Feeding off late session gains notched Wednesday, natural gas futures plodder higher Thursday as traders continued to look past bearish fundamental factors to focus on the winter weather forecasts and modestly constructive technical indicators. However, an extremely light estimated volume of just 61,048 limited the market’s upside potential, and as a result, the January contract experienced an “inside-day” on the daily charts with a lower high and a higher low. The prompt month settled at $2.756, up 3.7 cents on the day.

Most traders polled by NGI Thursday remained in disbelief of the market’s ability to resist tumbling lower amid undeniably price-negative fundamental factors. The American Gas Association only fueled that fire Wednesday when it announced that a trifling 22 Bcf was withdrawn from underground storage facilities last week. Storage now stands at 3,106 Bcf, which is 2 Bcf above where it was at this same time in 1998 when prompt month prices were almost exactly a dollar lower (prompt prices continued lower in the first quarter of 1999 to notch a $1.625 low during the last week of February).

Looking ahead, traders continue to bet on the arrival of below-normal temperatures to justify the current price level. Ever since long-lead forecasts released back in October by both private and governmental forecasting agencies called for a cold winter (see Daily GPI, Oct. 17), traders have been looking for it at every turn. In fact, market watchers have done a commendable job of filtering out the bearish overall nature of the weekly weather updates to hone in on a specific detail of the weather report that they can construe as bullish. However, the statistical information does not lie. Thus far this winter it has been 31% warmer than last year and 21% warmer than the 10-year average according to Reliant Energy’s Weather Sensitive Gas Load Indices (see page 4 of this issue).

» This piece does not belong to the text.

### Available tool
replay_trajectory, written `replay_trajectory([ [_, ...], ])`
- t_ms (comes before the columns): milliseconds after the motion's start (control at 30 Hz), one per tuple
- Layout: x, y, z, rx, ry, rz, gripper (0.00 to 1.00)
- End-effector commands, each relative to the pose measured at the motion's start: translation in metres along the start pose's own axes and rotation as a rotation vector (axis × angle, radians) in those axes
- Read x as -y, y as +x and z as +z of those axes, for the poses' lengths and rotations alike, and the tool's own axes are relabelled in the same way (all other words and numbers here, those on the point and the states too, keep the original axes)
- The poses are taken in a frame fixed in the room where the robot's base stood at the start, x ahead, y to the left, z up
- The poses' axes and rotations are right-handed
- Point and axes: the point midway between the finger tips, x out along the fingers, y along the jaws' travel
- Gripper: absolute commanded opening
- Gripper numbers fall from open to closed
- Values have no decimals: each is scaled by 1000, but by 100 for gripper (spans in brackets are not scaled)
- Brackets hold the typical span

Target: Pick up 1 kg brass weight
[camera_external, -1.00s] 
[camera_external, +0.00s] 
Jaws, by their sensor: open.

However, by virtue of yesterday’s release of fresh 30- and 90-day outlooks by the National Weather Service, market watchers will once again have the ability to draw their own conclusions about the potential for gas demand at some later date. According to the NWS, below normal temperatures are expected through March for the entire northeastern United States, extending west to include the Upper Midwest and Great Lakes Regions. At the same time, the NWS predicts above-normal temperatures for the West Coast and the Southern half of the country over the same period.